A third unifying device in the film is opera. A particular operatic theme, probably from La Bohème, plays often in the film, especially at crucial moments. It creates a tragic context for the events and characters—if the viewer needs that assistance—suggesting a continuity between the avarice and lust that drives Chris Wilton with the larger themes of literature and art.

In the next-to-last scene of the film, Wilton has fallen to sleep on the sofa, and when he wakes he hears sounds in the house. He goes into the kitchen for a drink of water and turns to discover the two women he has killed, and they talk about what he has done. She tells him he is going to suffer for his crimes, that he has made mistakes and his comments to her make clear that he is willing to live with the guilt he feels. This scene strikes me as contrived, but as a rhetorical device it helps us see that Chris is aware of the moral horror he has committed and that he accepts it as the necessary payment for the life and the affluence he has won—the attractive wife who worships him, the father-in-law who makes clear that he is willing to rescue Chris from whatever financial difficulties he might encounter, and whose bequest will secure his future. This scene casts the film in the mold of a morality play, with Chris as the protagonist whose actions damn him.

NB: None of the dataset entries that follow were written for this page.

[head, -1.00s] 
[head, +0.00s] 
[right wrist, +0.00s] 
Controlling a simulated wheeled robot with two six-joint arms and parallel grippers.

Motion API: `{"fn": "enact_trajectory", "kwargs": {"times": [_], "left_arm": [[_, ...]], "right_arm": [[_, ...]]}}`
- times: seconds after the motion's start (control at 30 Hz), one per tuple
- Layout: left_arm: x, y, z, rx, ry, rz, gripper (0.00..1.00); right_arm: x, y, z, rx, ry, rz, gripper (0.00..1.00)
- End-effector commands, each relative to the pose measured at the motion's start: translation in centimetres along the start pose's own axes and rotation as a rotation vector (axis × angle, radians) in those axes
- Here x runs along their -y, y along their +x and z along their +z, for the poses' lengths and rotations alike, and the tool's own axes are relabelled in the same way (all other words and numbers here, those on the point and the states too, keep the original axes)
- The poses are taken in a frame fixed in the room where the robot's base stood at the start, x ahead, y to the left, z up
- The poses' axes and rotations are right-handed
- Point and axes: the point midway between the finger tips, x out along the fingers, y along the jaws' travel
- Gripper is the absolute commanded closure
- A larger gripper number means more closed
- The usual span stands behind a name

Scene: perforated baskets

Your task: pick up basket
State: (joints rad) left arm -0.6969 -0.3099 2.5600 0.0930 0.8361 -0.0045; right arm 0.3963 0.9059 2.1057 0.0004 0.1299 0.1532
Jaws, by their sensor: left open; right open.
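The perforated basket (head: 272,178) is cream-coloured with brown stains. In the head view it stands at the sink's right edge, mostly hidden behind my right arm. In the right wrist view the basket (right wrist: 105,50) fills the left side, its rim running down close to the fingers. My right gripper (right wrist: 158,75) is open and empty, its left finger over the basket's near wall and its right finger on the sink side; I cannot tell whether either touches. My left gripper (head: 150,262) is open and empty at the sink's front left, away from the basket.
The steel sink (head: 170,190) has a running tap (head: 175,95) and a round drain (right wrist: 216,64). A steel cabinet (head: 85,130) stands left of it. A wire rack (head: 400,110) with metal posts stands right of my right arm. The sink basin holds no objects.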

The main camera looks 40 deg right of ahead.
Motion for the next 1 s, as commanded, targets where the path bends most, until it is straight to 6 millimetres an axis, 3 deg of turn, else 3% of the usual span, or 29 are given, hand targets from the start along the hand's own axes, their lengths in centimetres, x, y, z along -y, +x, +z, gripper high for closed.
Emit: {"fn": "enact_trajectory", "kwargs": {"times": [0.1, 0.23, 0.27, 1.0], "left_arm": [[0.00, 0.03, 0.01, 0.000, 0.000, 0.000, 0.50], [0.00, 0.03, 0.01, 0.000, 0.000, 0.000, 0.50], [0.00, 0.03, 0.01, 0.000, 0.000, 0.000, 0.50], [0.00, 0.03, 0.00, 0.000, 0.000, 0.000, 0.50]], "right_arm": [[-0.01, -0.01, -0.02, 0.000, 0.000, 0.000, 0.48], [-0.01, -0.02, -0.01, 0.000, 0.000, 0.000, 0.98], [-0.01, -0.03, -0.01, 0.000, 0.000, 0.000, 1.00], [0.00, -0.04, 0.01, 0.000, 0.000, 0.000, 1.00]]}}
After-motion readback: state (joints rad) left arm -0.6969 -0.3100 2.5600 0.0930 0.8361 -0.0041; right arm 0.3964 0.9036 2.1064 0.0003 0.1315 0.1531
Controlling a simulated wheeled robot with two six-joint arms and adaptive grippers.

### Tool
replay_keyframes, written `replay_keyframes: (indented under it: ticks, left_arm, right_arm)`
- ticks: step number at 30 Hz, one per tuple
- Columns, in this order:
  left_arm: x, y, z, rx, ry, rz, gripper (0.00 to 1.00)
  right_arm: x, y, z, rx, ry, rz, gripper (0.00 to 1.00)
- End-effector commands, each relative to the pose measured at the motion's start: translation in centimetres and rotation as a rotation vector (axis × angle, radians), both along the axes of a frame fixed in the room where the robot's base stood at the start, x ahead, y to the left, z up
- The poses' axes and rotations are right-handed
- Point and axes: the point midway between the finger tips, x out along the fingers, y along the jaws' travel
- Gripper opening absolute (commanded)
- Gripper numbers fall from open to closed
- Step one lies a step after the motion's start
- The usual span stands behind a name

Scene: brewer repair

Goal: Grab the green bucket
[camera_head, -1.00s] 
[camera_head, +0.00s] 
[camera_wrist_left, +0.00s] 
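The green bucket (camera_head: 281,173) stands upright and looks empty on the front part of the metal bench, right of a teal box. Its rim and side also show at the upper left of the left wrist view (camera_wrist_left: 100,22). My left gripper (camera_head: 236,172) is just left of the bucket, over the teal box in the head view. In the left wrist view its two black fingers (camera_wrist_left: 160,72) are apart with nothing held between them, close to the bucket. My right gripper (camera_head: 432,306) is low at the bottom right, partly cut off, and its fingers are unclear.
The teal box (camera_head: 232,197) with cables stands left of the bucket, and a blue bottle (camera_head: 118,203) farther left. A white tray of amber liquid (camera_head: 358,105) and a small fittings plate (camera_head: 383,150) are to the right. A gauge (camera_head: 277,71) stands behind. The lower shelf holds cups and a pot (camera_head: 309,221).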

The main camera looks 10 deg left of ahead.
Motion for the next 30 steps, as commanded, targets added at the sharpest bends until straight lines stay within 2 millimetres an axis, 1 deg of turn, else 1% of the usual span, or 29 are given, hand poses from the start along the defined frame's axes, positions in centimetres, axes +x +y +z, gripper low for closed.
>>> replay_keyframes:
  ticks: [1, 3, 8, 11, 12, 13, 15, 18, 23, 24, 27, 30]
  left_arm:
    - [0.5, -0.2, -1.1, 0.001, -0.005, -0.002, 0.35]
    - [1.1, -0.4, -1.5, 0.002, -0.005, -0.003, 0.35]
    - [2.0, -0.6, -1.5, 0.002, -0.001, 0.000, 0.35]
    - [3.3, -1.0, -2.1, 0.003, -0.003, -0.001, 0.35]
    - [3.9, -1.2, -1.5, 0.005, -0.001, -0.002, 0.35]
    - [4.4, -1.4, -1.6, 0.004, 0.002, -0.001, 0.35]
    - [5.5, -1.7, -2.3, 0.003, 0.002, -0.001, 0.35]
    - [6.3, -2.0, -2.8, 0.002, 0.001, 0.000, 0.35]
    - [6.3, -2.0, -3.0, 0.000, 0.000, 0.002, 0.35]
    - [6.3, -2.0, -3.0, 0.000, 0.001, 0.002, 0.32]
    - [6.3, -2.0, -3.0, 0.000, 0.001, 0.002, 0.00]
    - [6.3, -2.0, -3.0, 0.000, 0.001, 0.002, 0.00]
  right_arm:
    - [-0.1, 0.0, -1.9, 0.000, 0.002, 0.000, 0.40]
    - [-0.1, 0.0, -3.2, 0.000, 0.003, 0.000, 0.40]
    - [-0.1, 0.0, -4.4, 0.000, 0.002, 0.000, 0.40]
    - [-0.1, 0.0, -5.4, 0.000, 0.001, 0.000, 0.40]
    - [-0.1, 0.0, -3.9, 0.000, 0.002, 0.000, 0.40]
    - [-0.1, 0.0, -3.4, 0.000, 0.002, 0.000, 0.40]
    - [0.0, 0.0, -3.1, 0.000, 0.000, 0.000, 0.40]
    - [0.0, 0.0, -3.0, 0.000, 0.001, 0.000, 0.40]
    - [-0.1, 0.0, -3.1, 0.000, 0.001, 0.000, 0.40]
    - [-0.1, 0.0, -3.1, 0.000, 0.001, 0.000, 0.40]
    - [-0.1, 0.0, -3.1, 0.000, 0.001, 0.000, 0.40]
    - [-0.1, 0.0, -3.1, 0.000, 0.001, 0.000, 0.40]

That Allen doesn’t make Chris pay for his crimes—either through guilt or through arrest and conviction in a court of law—is a commentary on the fact that the wealthy often get away with such crimes, and that the world we live in is not one in which those who commit damnable acts necessarily pay for them.

Allen’s 1989 film Crimes and Misdemeanors has a similar plot and theme, though in that film the main characters are middle-aged, from New York, and the moral ambiguities of the film seem more consistent with their lives and demeanors.

In Match Point one of the most disturbing aspects of the film is how blithely ruthless and destructive a handsome and attractive character such as Chris Wilton can be. On the one hand he is the worst of criminals; on the other hand, he is no criminal (in the conventional sense) at all—he is a normal upper-class character, living his life, pursuing his dreams, who just happens to find murder a convenient device to push him towards his goals.

This is a film worth watching, though it is often slow and deliberate, and once you catch on precisely to what sort of character Wilton is, you can’t care much about him, though you want to know what he is going to do, how he is going to respond to the problems that confront him. You do care for the people whose lives he exploits and puts at risk.

Match Point is the best film Allen has made in a decade. It justifies his continuing reputation as a serious and accomplished filmmaker.